• _Brief_: Quote every line of the material beneath this one.
+++ Information shown +++
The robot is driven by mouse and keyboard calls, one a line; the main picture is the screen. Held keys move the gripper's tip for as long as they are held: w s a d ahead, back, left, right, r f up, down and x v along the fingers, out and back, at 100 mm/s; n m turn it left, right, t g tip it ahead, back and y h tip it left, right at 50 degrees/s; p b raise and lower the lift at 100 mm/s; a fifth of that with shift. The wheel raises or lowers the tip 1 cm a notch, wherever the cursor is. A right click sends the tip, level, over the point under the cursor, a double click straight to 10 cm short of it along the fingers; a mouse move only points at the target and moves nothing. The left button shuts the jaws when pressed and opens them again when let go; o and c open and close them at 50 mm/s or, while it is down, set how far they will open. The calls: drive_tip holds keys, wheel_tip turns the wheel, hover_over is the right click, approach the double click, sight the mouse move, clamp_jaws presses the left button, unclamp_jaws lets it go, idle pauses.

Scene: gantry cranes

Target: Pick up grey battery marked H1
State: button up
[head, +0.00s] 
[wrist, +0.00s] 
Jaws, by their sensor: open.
+++
• _Exercise answer_:
The robot is driven by mouse and keyboard calls, one a line; the main picture is the screen. Held keys move the gripper's tip for as long as they are held: w s a d ahead, back, left, right, r f up, down and x v along the fingers, out and back, at 100 mm/s; n m turn it left, right, t g tip it ahead, back and y h tip it left, right at 50 degrees/s; p b raise and lower the lift at 100 mm/s; a fifth of that with shift. The wheel raises or lowers the tip 1 cm a notch, wherever the cursor is. A right click sends the tip, level, over the point under the cursor, a double click straight to 10 cm short of it along the fingers; a mouse move only points at the target and moves nothing. The left button shuts the jaws when pressed and opens them again when let go; o and c open and close them at 50 mm/s or, while it is down, set how far they will open. The calls: drive_tip holds keys, wheel_tip turns the wheel, hover_over is the right click, approach the double click, sight the mouse move, clamp_jaws presses the left button, unclamp_jaws lets it go, idle pauses.

Scene: gantry cranes

Target: Pick up grey battery marked H1
State: button up
[head, +0.00s] 
[wrist, +0.00s] 
Jaws, by their sensor: open.

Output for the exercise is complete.